Three Best Practices for Implementing AI in Insurance
Three Best Practices for Implementing AI in Insurance
Insurers have lagged other sectors in implementing AI, leaving a gap for tech-centric firms, such as insurtechs and big techs, to disrupt the space.

Insurers have lagged other sectors in implementing AI, leaving a gap for tech-centric firms, such as insurtechs and big techs, to disrupt the space.

In response, incumbent insurers are increasingly integrating AI across their front, middle, and back offices. Based on interviews with industry players, Insider Intelligence’s recent AI in Insurance report dives into key best practices for insurers looking to drive positive ROI from investments in AI innovations.

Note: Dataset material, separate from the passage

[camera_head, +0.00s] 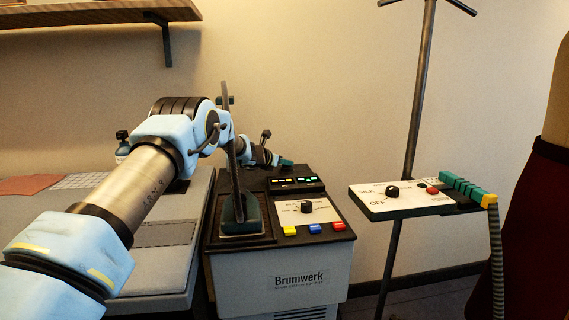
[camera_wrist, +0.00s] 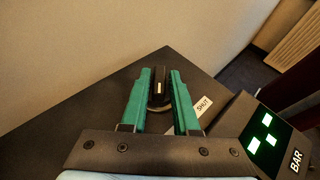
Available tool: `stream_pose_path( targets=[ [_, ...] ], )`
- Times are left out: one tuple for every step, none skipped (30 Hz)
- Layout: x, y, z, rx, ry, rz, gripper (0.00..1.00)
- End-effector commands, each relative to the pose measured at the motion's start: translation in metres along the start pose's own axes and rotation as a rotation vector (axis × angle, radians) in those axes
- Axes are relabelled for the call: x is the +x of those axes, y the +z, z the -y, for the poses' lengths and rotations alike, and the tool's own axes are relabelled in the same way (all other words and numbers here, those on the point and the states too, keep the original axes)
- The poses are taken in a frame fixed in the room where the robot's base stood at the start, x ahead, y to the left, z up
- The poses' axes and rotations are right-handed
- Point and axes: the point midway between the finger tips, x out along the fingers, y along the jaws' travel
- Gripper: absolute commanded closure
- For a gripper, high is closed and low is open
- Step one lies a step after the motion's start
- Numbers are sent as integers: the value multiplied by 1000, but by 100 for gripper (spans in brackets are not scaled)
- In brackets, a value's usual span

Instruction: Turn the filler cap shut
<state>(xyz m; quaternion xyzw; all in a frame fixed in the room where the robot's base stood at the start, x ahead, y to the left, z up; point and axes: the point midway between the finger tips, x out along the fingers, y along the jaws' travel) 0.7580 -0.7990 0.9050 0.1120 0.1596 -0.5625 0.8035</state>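The filler cap (camera_wrist: 158,92) is a black knob with a raised grip bar and a small pale mark, on the machine's dark top. My gripper (camera_wrist: 160,75) has its two green fingers on either side of the grip bar in the wrist view. The bar nearly fills the gap, and I cannot tell whether the fingers press on it. A white label reading SHUT (camera_wrist: 203,105) lies to the right of the cap, and the pale mark does not point straight at it. In the head view my gripper (camera_head: 286,163) is at the back of the machine's top; the cap is hidden there.
The Brumwerk machine (camera_head: 280,272) has a dial, coloured buttons and an upright iron (camera_head: 240,205) near my arm. A green-lit display (camera_wrist: 266,137) is right of my fingers. A control panel (camera_head: 408,203) on a stand is farther right. A shelf (camera_head: 95,14) hangs above left.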

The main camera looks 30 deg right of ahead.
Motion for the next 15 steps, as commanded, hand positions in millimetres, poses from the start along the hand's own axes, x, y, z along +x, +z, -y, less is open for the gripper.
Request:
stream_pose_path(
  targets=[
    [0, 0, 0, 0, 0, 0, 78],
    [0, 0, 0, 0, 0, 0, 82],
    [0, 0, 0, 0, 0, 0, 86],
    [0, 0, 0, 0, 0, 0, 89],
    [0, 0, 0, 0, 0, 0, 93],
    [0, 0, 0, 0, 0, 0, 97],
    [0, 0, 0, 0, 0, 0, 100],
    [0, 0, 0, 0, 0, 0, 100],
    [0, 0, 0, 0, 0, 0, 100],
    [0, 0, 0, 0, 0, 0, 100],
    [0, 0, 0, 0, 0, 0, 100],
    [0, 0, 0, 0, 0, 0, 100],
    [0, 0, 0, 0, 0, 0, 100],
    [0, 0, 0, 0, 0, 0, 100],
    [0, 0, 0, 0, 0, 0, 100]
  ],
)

Here are three strategies currently in use by insurers that are finding success with AI applications:

1. Establish a clear roadmap to avoid getting trapped in costly pilots. Insurers’ risk-averse nature often leaves them hesitant to move solutions beyond the pilot stage, preferring instead to continue piloting a solution or wait for a peer to use it at scale. This cautious tendency is slowing the pace of AI innovation in the industry—but insurers can fight it by building clear, practical product roadmaps from the start, and sticking to pre-established plans and timelines from the earliest pilots to the final rollouts.

2. Tailor AI deployment to specific use cases to make data use more transparent and promote consumer trust. AI automation could result in the “black box” effect where a machine’s decision-making process is too opaque, eroding customers’ confidence in an insurer’s ability to provide fairly priced services. Insurers therefore must shine as bright a light as possible on how customer data is used to inform AI solutions’ decisions. They also should regularly review AI-powered outcomes to ensure they can be explainable and reasonable, and meet regulatory requirements, such as Europe’s GDPR.

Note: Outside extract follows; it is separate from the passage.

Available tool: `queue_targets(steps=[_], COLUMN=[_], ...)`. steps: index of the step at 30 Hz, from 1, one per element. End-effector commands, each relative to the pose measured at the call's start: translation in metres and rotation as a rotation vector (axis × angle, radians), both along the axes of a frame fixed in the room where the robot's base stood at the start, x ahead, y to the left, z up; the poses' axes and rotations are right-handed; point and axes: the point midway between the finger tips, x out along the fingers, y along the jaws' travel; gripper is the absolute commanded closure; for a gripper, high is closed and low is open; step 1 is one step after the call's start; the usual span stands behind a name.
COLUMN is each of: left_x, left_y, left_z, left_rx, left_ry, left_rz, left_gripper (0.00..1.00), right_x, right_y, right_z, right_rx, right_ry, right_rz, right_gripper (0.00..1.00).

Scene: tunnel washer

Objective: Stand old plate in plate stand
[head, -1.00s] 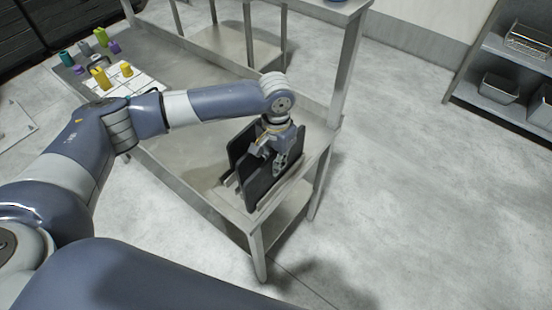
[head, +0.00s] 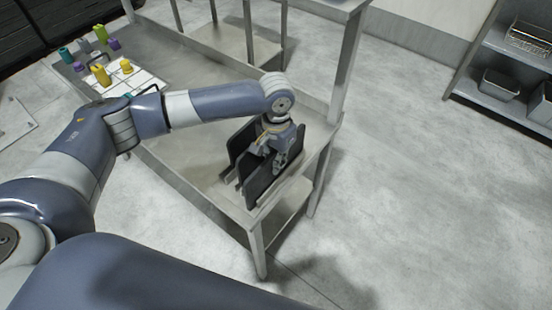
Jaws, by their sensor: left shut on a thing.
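My left gripper (head: 275,152) points down at the right end of the metal table, among dark upright plates. It is shut on a dark plate (head: 260,183), the nearer one, which stands on edge. Another dark plate (head: 240,140) stands upright behind it, to the left. The plate stand (head: 286,193) shows only as low pale rails at the plates' feet. The plates hide most of it, and I cannot tell how fully the held plate's lower edge sits in its slot. My right gripper is out of view.
The metal table (head: 185,150) has a raised rim and an upper shelf on posts. A white gridded board (head: 140,83) with several coloured pieces lies at its far left end. The table's middle is bare. A shelf rack (head: 500,95) with metal bins stands far right.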

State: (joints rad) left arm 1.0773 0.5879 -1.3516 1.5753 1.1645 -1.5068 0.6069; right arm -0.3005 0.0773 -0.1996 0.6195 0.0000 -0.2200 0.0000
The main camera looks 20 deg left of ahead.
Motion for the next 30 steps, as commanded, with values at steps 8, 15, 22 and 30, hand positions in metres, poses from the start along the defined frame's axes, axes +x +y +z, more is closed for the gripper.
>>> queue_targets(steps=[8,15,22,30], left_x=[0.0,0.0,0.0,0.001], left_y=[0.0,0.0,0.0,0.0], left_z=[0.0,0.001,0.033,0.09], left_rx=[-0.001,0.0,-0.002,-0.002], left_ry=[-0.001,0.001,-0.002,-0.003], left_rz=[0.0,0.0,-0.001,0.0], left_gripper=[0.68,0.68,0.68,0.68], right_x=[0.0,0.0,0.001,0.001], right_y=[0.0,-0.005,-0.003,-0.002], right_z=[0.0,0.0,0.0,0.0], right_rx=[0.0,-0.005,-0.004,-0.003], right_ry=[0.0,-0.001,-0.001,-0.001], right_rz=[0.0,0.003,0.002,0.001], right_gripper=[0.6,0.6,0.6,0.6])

3. Fill the technology skills gap that may be stymying AI initiatives. Incumbents are suffering from a tech talent shortage, which is expected to deepen as they increasingly embed tech into their processes. Here are two ways to fill the gap:

Upskill existing employees. Zurich UK, for example, is investing £1 million ($1.3 million) in training its 3,000-strong staff to use robotics, data science, and cybersecurity.


Build an innovative office culture to attract outside talent. Upskilling may not be a realistic solution to filling some technical roles. But insurers are at a disadvantage to insurtechs when it comes to attracting qualified candidates, because the latter are perceived as more technologically advanced.

To combat this reputation, insurers must nurture a culture that is more friendly to innovation by leaving behind legacy IT infrastructures and openly marketing modernization projects.